A description of each set of files is below. The source is also listed, although the version used here may not reflect the latest version of the files in the repo linked.

  • 4.0.0_best_int - Integerized Version of "Tessdata Best"
    • OEM: LSTM only
    • Used by Tesseract.js by default: Yes.
      • This is the default data used when OEM is set to LSTM only, which is the default.
    • Published to NPM package: Yes.
  • 4.0.0 - "Tessdata"
    • OEM: LSTM + Legacy
      • An integerized version of "Tessdata Best" for the LSTM engine is included, in addition to data for the Legacy data.
    • Used by Tesseract.js by default: Yes.
      • This is the default data used when OEM is set to Legacy or LSTM with Legacy fallback.
    • Published to NPM package: Yes.
    • Source: https://github.aaakk.us.kg/tesseract-ocr/tessdata
  • 4.0.0-fast - "Tessdata Fast"
  • 4.0.0_best - "Tessdata Best"
    • OEM: LSTM only
    • Used by Tesseract.js by default: No.
      • This data can be significantly larger than the integerized version and can result in longer runtimes. Results may be more accurate, however the difference usually ranges from negligible to marginal.
      • Before using this data, developers should review file sizes and run accuracy/performance tests to confirm implementing is worthwhile.
    • Published to NPM package: No.
    • Source: https://github.aaakk.us.kg/tesseract-ocr/tessdata_best
  • 3.0.2 - Historic Tessdata files from Tesseract v3
    • OEM: Legacy only
    • Used by Tesseract.js by default: No.
      • These are old files and may be removed from this repo at some point.
    • Published to NPM package: No.

NPM Packages

The 4.0.0 and 4.0.0_best_int files for each language are published in a language-specific NPM package. Each language has its own package since combining into a single package would lead to an enormous download. The packages are named @tesseract.js-data/{lang}. For example, the English package is named @tesseract.js-data/eng.

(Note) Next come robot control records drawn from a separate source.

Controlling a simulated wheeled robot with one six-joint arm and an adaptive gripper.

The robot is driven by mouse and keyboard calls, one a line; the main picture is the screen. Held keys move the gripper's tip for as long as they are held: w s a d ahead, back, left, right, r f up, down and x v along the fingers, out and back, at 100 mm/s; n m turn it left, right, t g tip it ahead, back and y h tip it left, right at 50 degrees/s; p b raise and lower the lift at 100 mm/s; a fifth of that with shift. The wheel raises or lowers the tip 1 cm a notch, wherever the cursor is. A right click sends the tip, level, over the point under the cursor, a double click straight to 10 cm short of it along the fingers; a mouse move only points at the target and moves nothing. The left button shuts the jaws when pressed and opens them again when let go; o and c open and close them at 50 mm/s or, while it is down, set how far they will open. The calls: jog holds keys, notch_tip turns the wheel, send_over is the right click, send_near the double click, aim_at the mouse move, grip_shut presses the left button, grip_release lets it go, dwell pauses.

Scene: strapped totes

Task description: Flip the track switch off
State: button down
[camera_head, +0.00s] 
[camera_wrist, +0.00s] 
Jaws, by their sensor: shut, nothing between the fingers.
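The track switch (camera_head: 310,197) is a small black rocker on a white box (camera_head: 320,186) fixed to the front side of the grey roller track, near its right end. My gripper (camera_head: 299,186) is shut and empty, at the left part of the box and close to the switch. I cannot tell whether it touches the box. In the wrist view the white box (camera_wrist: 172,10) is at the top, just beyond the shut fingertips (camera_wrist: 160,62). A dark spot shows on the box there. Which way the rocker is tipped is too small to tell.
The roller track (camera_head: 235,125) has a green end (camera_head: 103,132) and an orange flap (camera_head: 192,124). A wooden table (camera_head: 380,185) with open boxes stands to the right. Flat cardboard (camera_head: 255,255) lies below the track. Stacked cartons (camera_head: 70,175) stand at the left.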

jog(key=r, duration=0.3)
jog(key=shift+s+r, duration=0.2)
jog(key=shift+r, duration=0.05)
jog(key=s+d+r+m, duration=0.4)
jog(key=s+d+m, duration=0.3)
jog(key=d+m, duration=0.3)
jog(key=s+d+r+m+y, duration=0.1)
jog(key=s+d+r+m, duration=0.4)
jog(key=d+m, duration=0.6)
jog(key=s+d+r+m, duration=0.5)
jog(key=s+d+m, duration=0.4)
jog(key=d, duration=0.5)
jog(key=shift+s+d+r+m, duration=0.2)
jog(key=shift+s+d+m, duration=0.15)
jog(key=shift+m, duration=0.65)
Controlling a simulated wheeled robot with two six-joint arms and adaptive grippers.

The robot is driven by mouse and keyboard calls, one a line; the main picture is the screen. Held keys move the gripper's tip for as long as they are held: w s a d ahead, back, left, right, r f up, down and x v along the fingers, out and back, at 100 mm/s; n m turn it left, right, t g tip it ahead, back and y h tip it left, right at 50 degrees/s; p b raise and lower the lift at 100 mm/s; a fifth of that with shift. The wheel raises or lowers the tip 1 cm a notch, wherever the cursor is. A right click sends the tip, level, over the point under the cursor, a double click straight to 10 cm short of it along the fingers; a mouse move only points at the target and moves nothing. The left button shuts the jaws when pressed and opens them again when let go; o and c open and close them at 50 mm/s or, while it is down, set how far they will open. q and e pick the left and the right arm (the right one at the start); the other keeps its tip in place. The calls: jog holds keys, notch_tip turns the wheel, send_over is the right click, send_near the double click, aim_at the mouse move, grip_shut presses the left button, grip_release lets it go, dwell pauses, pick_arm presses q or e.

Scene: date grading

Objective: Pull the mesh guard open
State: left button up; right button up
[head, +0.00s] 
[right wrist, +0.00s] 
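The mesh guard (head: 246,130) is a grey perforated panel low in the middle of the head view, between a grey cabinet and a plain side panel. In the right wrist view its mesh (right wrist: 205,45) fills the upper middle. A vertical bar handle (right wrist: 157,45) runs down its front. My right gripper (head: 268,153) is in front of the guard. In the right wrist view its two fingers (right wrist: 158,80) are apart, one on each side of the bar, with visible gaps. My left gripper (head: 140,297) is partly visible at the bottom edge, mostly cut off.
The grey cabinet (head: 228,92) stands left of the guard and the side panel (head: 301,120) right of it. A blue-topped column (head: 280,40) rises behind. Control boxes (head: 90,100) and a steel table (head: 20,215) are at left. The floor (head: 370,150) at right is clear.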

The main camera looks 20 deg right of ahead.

Using Language Data with Tesseract.js

See the Tesseract.js documentation for instructions on how to set langPath manually. Details regarding where the files in this repo can be found are below.

CDNs

These files can be accessed using any CDN that automatically mirrors NPM. Popular examples are below.

JSDelivr (Default)

By default, Tesseract.js uses the JSDelivr CDN. The link for the default English data on JSDelivr is below. https://cdn.jsdelivr.net/npm/@tesseract.js-data/[email protected]/4.0.0_best_int/eng.traineddata.gz

Unpkg

Unpkg is another CDN that mirrors NPM. In most regions, unpkg appears to be slightly less reliable than JSDelivr (although still usable). However, users have reported that unpkg is accessible in parts of China that JSDelivr is blocked in, so use unpkg for that reason. Discussion regarding this issue, as well as example code that switches from JSDelivr to unkpg, can be found here.

The link for the default English data on unkpkg is below. https://unpkg.com/@tesseract.js-data/eng/4.0.0_best_int/eng.traineddata.gz

Local Copy

Users are free to use their own local copy of these files rather than relying on a remote CDN. For Node.js, you can simply add the relevant NPM packages as a dependency, or download the file and include it as a project resource. For the browser version, simply download the relevant files and host them yourself on your website.

GitHub Pages Site (Depreciated)

The tessdata.projectnaptha.com site is depreciated, and is no longer updated. Do not point new code to this site.

In old versions of Tesseract.js, the default langPath location was a simple GitHub pages site that hosted this repo. However, in addition to users reporting that GitHub pages was unreliable, this repo is now over the GitHub pages size limit. Therefore, that site is no longer updated. The site is being left as-is to avoid breaking old code, however developers are encouraged to switch.